--- start Dataset excerpt ---
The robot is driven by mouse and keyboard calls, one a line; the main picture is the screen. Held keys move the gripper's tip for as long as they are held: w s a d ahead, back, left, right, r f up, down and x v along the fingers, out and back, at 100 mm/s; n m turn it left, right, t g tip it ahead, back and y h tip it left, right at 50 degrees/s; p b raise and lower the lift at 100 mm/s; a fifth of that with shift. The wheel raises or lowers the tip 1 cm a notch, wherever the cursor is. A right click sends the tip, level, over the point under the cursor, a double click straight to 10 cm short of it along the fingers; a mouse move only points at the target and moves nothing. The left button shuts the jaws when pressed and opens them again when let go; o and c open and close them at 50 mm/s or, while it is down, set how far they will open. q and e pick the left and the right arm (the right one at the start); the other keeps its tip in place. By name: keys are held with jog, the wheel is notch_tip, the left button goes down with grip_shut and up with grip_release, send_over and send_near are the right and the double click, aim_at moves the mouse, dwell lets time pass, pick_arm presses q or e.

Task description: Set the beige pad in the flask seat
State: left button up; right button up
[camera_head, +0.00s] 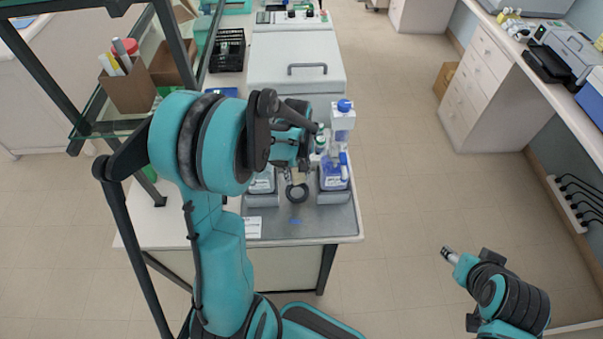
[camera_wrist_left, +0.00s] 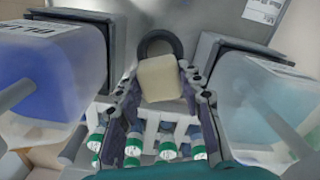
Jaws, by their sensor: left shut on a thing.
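My left gripper (camera_head: 298,168) is above the grey tray (camera_head: 330,222) on the table, between two bottles. In the left wrist view its fingers are shut on the beige pad (camera_wrist_left: 160,79), a small rounded block. A dark ring (camera_head: 297,193), which looks like the flask seat, lies on the tray close to the gripper. In the left wrist view the ring (camera_wrist_left: 160,37) shows just beyond the pad, its near part covered by the pad. I cannot tell the height between them. The pad is not clear in the head view. My right gripper (camera_head: 450,255) is over the floor, away from the table; its fingers are unclear.
A blue wash bottle (camera_head: 334,177) stands close right of the left gripper, another bottle (camera_head: 262,183) close left. Several green-capped vials (camera_wrist_left: 133,150) show in the wrist view. A white lidded box (camera_head: 295,65) stands behind. A dark shelf frame (camera_head: 165,30) is at left.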

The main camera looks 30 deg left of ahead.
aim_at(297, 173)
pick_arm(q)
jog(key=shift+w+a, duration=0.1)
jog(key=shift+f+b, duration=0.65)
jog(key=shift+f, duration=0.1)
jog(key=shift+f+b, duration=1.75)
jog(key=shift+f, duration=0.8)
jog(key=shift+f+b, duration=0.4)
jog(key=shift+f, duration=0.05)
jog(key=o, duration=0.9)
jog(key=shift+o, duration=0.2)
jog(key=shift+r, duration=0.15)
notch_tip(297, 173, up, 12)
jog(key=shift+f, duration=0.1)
--- end Dataset excerpt ---
Stated exercise :: Omit the pictures and give the material again, exactly and in full.

Result of the exercise ::
The robot is driven by mouse and keyboard calls, one a line; the main picture is the screen. Held keys move the gripper's tip for as long as they are held: w s a d ahead, back, left, right, r f up, down and x v along the fingers, out and back, at 100 mm/s; n m turn it left, right, t g tip it ahead, back and y h tip it left, right at 50 degrees/s; p b raise and lower the lift at 100 mm/s; a fifth of that with shift. The wheel raises or lowers the tip 1 cm a notch, wherever the cursor is. A right click sends the tip, level, over the point under the cursor, a double click straight to 10 cm short of it along the fingers; a mouse move only points at the target and moves nothing. The left button shuts the jaws when pressed and opens them again when let go; o and c open and close them at 50 mm/s or, while it is down, set how far they will open. q and e pick the left and the right arm (the right one at the start); the other keeps its tip in place. By name: keys are held with jog, the wheel is notch_tip, the left button goes down with grip_shut and up with grip_release, send_over and send_near are the right and the double click, aim_at moves the mouse, dwell lets time pass, pick_arm presses q or e.

Task description: Set the beige pad in the flask seat
State: left button up; right button up
[camera_head, +0.00s] 
[camera_wrist_left, +0.00s] 
Jaws, by their sensor: left shut on a thing.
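My left gripper (camera_head: 298,168) is above the grey tray (camera_head: 330,222) on the table, between two bottles. In the left wrist view its fingers are shut on the beige pad (camera_wrist_left: 160,79), a small rounded block. A dark ring (camera_head: 297,193), which looks like the flask seat, lies on the tray close to the gripper. In the left wrist view the ring (camera_wrist_left: 160,37) shows just beyond the pad, its near part covered by the pad. I cannot tell the height between them. The pad is not clear in the head view. My right gripper (camera_head: 450,255) is over the floor, away from the table; its fingers are unclear.
A blue wash bottle (camera_head: 334,177) stands close right of the left gripper, another bottle (camera_head: 262,183) close left. Several green-capped vials (camera_wrist_left: 133,150) show in the wrist view. A white lidded box (camera_head: 295,65) stands behind. A dark shelf frame (camera_head: 165,30) is at left.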

The main camera looks 30 deg left of ahead.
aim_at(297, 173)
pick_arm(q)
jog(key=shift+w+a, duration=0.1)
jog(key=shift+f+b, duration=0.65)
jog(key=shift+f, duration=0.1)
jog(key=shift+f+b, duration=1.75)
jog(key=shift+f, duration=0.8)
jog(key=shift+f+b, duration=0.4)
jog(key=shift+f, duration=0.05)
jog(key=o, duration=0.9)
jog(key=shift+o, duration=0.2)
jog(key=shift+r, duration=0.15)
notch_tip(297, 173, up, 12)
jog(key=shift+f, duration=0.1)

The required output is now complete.